Another View of Alex Trebek–The Game Show Thespian

I’m old enough to remember the very first day Jeopardy debuted with Art Fleming as the host. He was genial, mature and dignified, but there was no way I ever thought he knew the answers without looking at his cards–the way we thought Alex Trebek knew them.

Those who only knew Trebek as Jeopardy host don’t realize the way he convinced us all he was the smarted guy in any world was actually a master display of his genius as a thespian–playing the role of a game show host a million different ways to fit the game itself.

I first became aware of Trebek when he hosted High Rollers. He tossed ran the dice game like a seasoned croupier with his dark, curly bush of hair and suave, flowing mustache. He played the role perfectly, keeping the game moving, encouraging the contestants to go for it all while playing his rakish role in his own TV casino. 
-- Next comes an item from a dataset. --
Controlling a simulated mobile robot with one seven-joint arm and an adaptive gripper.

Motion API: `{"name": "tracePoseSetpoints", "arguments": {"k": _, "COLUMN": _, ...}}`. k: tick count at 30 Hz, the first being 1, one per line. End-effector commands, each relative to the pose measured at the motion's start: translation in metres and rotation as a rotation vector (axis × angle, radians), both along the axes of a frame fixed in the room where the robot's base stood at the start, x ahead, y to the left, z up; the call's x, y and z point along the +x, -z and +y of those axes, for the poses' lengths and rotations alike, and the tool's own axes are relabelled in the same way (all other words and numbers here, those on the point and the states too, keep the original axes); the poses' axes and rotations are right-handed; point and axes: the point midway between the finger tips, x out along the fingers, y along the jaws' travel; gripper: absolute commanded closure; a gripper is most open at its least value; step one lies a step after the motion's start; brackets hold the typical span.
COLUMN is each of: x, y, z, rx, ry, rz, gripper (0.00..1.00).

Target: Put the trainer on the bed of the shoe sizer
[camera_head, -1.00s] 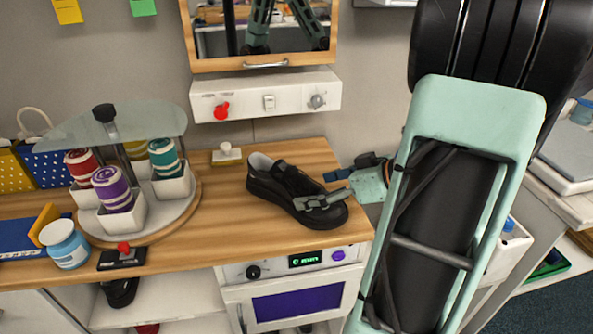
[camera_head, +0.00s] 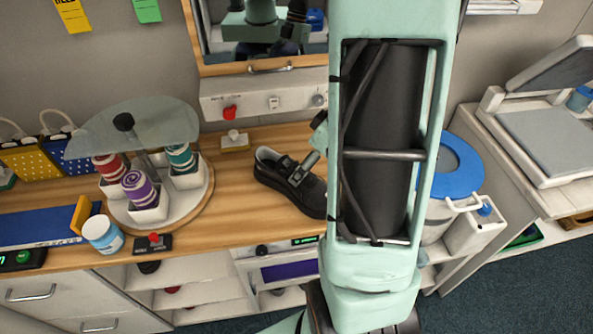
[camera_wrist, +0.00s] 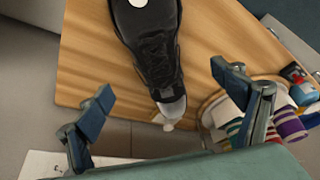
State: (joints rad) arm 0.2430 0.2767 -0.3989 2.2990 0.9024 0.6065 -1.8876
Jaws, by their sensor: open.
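The trainer (camera_head: 284,180) is a black lace-up shoe, upright on the wooden counter, its toe end partly hidden behind my arm. In the wrist view the trainer (camera_wrist: 150,45) runs down from the top edge, between and beyond my fingers. My gripper (camera_wrist: 162,82) is open, one finger on each side of the shoe in the picture, with nothing held. In the head view one finger of my gripper (camera_head: 308,166) shows over the trainer; the rest is behind my arm. I cannot tell whether it touches. I cannot surely identify the shoe sizer.
A round carousel (camera_head: 190,205) with coloured spools stands left of the trainer. A small wooden block with a white knob (camera_head: 235,142) lies behind. A white control panel (camera_head: 262,101) is on the wall. A grey flat-bedded machine with a raised lid (camera_head: 555,140) stands right.

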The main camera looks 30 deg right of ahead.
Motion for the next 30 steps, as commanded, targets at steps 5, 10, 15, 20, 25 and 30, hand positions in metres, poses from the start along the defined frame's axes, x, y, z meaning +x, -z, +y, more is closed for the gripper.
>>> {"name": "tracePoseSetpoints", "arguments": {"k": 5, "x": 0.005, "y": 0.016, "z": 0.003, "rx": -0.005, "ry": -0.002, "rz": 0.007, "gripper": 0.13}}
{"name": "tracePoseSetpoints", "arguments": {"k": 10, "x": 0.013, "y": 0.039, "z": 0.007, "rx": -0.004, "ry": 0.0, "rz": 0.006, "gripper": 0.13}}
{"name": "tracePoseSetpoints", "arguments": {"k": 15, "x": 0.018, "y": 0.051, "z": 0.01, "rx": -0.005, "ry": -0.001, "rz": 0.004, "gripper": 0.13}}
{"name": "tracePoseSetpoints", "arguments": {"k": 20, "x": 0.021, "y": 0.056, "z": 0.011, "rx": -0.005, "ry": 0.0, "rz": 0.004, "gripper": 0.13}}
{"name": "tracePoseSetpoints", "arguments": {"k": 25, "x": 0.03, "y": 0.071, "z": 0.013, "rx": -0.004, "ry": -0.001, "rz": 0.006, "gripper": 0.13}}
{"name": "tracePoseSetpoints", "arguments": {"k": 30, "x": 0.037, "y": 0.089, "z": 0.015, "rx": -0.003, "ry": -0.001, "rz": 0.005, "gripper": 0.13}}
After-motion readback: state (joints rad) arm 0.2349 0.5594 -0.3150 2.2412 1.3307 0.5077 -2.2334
At one point he actually ran three shows at once, but it was his time at Classic Concentration where I saw a completely different guy. He ditched the mandatory game show guy suit and tie, exchanging it for a much more casual look–sweaters in the cold weather, golf shirts when it was warm. Sporting a deeper tan and gold bracelet, the guy’s energy level was high, speaking more quickly and running down to the game board to explain each rebus. He’d even cozy up to some of the female players and they swooned at the handsome Canadian so close but lovely parting gifts and a sincere send-off away. 
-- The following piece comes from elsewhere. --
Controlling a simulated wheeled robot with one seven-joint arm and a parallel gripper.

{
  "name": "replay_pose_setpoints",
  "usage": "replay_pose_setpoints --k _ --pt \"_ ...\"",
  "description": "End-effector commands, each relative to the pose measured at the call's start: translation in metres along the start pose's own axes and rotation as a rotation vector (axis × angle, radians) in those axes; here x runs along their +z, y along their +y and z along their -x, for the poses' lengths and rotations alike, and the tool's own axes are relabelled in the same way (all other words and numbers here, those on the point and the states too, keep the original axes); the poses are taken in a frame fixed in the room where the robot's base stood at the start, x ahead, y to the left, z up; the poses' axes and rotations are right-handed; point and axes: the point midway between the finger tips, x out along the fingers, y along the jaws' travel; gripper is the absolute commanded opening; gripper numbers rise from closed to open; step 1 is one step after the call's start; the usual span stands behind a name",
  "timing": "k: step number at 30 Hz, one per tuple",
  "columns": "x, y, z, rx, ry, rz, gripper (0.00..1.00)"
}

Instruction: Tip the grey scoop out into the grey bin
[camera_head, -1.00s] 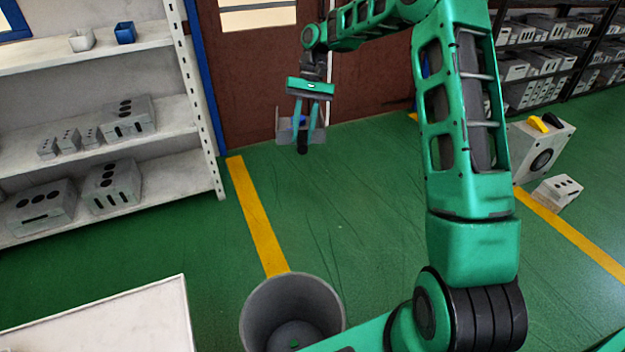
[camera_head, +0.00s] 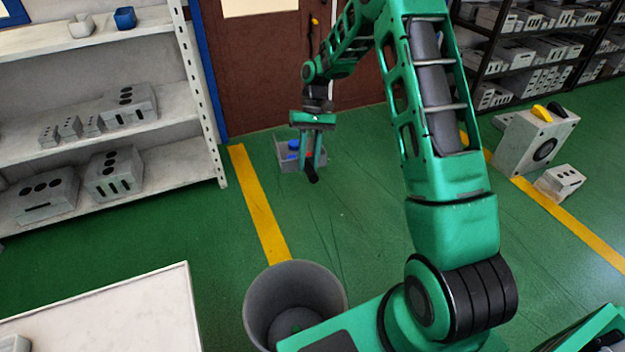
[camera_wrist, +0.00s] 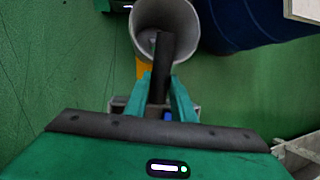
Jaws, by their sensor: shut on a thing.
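The grey scoop (camera_head: 287,160) hangs in the air beyond the bin, held by my gripper (camera_head: 312,165). It looks like a small open tray with a dark handle (camera_head: 313,179) pointing toward the camera. Blue contents show inside the scoop. My gripper is shut on the handle; in the wrist view the fingers (camera_wrist: 162,90) close around it, and the scoop lies mostly hidden behind them. The grey bin (camera_head: 258,310) stands on the floor at the bottom centre, open at the top, its lower right covered by my arm. The bin also shows in the wrist view (camera_wrist: 183,20).
A white table (camera_head: 120,315) is at the lower left. A white shelf (camera_head: 165,140) with grey mould blocks stands at the left. Grey blocks (camera_head: 535,140) lie on the floor at the right. The green floor between the scoop and bin is clear.

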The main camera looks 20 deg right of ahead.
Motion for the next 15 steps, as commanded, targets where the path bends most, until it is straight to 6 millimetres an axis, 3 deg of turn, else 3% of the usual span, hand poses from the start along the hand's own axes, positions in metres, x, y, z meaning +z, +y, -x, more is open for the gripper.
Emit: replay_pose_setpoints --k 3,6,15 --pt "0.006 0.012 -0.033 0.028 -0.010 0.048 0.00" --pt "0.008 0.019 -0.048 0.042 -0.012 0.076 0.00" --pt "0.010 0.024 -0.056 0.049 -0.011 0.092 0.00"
On To Tell the Truth, Trebek did his best Bud Colyer, the show’s original host. Back to game show guy garb to match the mood of the show along with dialed down pacing. 
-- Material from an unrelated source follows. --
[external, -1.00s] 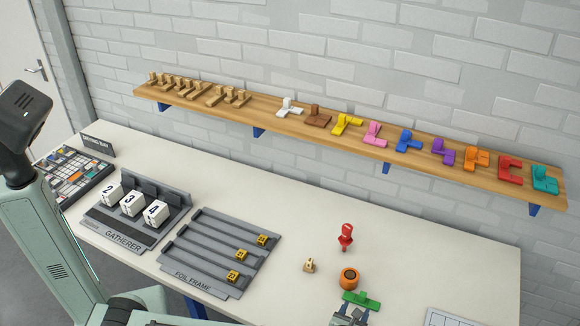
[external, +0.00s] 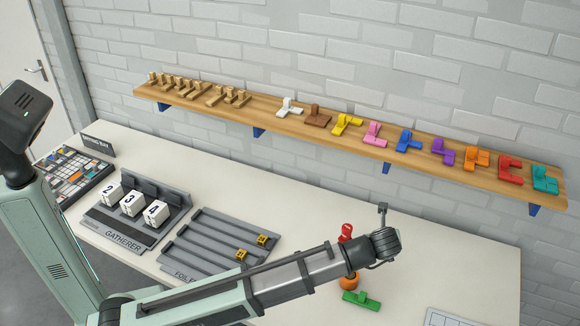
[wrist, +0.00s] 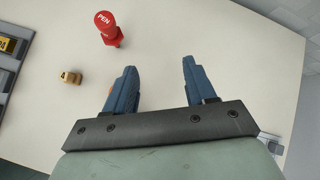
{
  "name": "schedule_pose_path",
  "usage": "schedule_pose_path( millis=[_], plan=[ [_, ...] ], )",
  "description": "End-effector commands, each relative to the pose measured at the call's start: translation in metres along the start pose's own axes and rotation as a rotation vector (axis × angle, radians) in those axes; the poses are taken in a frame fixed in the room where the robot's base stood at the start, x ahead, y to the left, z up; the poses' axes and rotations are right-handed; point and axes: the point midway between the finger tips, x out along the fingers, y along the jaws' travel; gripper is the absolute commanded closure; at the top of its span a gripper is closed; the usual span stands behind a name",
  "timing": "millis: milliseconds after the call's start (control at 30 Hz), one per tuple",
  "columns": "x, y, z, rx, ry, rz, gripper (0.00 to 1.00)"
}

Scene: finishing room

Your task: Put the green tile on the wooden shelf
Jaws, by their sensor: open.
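The green tile (external: 361,299) lies on the white table at the front right, below my wrist in the external view. It does not show in the wrist view. The wooden shelf (external: 262,110) runs along the brick wall, with wooden pieces at its left end and several coloured tiles along the rest. My gripper (wrist: 159,66) is open and empty in the wrist view, its blue fingers apart with bare table behind them. In the external view my arm reaches over the table, above and beyond the green tile, and the fingers cannot be clearly made out.
The red pen holder (external: 346,232) and an orange round thing (external: 350,283) stand near the tile, partly behind my arm. A small tan block (wrist: 70,77) is on the table. The gatherer (external: 128,216) and foil frame (external: 215,245) stand to the left.

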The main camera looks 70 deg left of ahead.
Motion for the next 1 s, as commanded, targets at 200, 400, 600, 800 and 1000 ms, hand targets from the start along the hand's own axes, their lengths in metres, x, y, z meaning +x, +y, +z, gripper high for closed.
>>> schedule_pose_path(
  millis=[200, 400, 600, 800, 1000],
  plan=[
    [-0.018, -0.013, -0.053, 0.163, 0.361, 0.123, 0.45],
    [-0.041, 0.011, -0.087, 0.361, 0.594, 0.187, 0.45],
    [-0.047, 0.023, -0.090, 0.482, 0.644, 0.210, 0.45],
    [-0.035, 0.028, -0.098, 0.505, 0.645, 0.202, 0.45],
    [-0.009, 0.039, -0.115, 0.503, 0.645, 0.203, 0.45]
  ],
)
By the time he dropped all other shows in favor of Jeopardy exclusively, Trebek was ready for his greatest role. As he explained in his book “The Answer is…Reflections on My Life” his personal goal was not to call attention to himself but rather to make sure the players shined. He really never said a lot, acting more like a facilitator, keeping the game moving, encouraging players having a rough time and celebrating the successful ones. Yes, he came off a bit professorial conveying the false message that he actually knew the questions to all the answers, but man, that’s just how well he played his role. 

If there was one constant about Alex Trebek, no matter what role he was playing for each of the many game shows he hosted, honesty and sincerity were always prime ingredients of his performance. Indeed, those two qualities were who he was…and that wasn’t acting.  RIP Alex Trebek.